In the listing below, find the line holding "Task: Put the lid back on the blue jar" and the line holding "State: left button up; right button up". Write out those two lines and all lines between, exactly, and nothing more.

Dataset extract:
>>>
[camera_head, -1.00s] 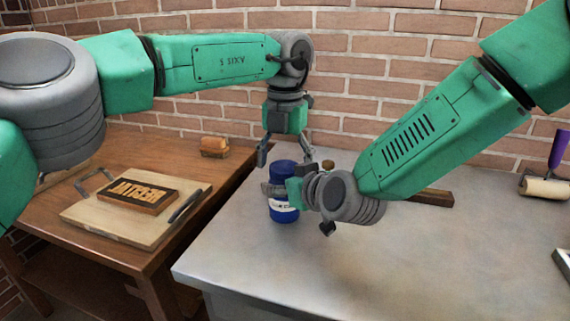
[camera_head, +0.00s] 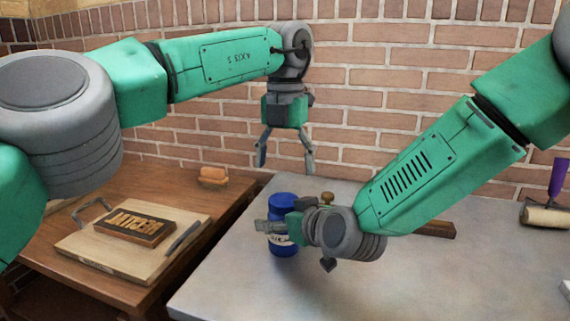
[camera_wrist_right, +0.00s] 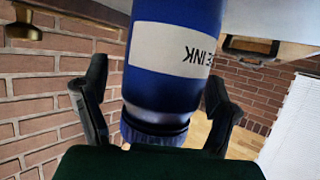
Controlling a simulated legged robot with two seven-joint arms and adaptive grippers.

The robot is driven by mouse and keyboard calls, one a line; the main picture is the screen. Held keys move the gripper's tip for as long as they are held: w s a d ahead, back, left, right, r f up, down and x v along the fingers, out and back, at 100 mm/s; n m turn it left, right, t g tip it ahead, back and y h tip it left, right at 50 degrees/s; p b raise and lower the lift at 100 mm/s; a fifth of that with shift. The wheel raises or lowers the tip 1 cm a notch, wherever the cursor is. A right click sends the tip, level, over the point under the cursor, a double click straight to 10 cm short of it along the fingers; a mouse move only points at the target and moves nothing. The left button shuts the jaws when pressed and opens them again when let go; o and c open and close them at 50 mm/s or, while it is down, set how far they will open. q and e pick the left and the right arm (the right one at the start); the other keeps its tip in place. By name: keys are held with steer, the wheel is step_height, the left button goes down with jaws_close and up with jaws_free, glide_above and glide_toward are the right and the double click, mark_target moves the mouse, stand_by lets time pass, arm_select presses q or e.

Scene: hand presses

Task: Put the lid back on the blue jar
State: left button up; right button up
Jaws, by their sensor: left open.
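The blue jar (camera_head: 281,245) stands upright on the grey table and has a pale label, which reads "INK" upside down in the right wrist view (camera_wrist_right: 165,50). Its blue lid (camera_head: 282,204) sits on top, and its ribbed rim shows at the bottom of the right wrist view (camera_wrist_right: 152,134). My left gripper (camera_head: 286,166) is open and empty, above the lid and clear of it. My right gripper (camera_wrist_right: 155,100) has its fingers on either side of the jar. A gap shows beside the left finger, while the right finger overlaps the jar's edge.
A small brass-knobbed item (camera_head: 327,198) stands behind my right gripper. A wooden bar (camera_head: 436,229) and a purple-handled roller (camera_head: 546,214) lie to the right. A board (camera_head: 95,250) with a lettered block (camera_head: 133,228) is on the wooden table. The grey table's front is clear.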

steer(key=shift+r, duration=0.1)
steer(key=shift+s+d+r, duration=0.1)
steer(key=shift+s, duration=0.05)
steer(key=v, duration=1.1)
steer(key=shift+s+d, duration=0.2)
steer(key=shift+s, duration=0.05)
<<<
Exercise result:
Task: Put the lid back on the blue jar
State: left button up; right button up

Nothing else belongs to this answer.